__What the task requires__
Everything from the first line down to the line containing "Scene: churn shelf" should be reproduced exactly; please include nothing else.

[Records of robot tool calls]
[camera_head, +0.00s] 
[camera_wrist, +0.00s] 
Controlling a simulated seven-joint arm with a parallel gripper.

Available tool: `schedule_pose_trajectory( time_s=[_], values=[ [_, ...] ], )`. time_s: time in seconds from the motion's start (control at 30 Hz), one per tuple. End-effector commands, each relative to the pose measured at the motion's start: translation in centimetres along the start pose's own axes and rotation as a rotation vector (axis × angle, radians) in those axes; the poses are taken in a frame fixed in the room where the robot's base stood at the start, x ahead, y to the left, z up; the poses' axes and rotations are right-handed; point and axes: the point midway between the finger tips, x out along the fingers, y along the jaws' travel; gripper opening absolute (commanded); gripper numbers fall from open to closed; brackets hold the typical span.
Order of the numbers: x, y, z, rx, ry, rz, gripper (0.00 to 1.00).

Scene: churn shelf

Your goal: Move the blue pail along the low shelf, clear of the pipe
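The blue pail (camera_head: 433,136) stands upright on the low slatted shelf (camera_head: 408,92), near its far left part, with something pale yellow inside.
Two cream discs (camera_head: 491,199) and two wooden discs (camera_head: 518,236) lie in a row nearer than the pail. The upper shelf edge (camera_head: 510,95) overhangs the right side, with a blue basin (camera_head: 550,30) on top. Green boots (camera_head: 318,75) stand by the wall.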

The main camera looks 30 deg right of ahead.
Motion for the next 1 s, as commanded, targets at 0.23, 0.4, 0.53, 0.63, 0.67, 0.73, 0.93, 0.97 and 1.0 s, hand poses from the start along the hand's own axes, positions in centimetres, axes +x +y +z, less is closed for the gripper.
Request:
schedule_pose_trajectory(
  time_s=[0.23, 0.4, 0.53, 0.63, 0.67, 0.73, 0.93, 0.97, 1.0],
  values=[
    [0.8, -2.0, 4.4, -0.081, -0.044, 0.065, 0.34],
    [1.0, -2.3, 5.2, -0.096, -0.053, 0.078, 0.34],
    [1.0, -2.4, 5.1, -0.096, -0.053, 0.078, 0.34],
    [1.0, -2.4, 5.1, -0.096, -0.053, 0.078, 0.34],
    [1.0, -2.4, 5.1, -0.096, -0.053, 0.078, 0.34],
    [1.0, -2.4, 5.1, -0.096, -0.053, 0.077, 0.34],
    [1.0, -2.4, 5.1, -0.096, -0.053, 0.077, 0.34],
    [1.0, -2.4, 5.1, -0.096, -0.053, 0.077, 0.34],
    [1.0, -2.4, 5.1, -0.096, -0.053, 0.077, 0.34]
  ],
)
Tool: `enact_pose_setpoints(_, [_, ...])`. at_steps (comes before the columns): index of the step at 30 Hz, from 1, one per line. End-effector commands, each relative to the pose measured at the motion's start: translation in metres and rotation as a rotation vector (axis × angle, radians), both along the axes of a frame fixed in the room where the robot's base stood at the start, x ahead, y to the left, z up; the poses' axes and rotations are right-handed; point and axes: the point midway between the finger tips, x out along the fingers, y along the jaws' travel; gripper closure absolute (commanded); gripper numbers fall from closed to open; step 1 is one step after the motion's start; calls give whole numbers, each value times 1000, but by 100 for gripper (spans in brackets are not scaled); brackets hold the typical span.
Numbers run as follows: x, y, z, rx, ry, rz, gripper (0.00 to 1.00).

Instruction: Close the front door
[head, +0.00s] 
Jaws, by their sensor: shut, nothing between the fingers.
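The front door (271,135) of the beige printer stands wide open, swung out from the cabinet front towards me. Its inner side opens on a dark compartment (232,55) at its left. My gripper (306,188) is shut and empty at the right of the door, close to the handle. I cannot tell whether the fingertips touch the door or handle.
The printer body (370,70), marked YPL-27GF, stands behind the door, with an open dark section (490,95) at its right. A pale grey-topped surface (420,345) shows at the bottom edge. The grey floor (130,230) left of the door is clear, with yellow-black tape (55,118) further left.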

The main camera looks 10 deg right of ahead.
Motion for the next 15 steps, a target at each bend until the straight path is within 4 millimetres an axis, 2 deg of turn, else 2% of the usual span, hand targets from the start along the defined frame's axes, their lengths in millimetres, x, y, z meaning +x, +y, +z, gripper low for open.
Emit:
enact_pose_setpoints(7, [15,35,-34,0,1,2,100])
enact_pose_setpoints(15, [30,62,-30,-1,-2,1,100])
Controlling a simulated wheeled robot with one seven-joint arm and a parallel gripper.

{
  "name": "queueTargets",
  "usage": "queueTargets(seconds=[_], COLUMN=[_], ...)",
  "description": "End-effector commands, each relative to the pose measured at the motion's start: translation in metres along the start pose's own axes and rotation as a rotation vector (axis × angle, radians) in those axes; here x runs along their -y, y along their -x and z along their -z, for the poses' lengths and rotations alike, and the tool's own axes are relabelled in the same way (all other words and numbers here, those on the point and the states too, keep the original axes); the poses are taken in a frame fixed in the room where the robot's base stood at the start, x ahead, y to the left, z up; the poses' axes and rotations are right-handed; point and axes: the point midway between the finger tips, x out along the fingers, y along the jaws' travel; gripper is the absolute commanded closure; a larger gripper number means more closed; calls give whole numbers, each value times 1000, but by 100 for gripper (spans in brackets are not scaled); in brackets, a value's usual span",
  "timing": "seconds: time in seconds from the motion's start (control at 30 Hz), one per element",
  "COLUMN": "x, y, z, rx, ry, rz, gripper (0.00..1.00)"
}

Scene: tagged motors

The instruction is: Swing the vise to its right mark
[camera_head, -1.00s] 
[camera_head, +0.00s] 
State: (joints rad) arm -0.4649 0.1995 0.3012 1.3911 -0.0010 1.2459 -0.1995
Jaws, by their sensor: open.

__Answer__
[camera_head, +0.00s] 
[camera_wrist, +0.00s] 
Controlling a simulated seven-joint arm with a parallel gripper.

Available tool: `schedule_pose_trajectory( time_s=[_], values=[ [_, ...] ], )`. time_s: time in seconds from the motion's start (control at 30 Hz), one per tuple. End-effector commands, each relative to the pose measured at the motion's start: translation in centimetres along the start pose's own axes and rotation as a rotation vector (axis × angle, radians) in those axes; the poses are taken in a frame fixed in the room where the robot's base stood at the start, x ahead, y to the left, z up; the poses' axes and rotations are right-handed; point and axes: the point midway between the finger tips, x out along the fingers, y along the jaws' travel; gripper opening absolute (commanded); gripper numbers fall from open to closed; brackets hold the typical span.
Order of the numbers: x, y, z, rx, ry, rz, gripper (0.00 to 1.00).

Scene: churn shelf

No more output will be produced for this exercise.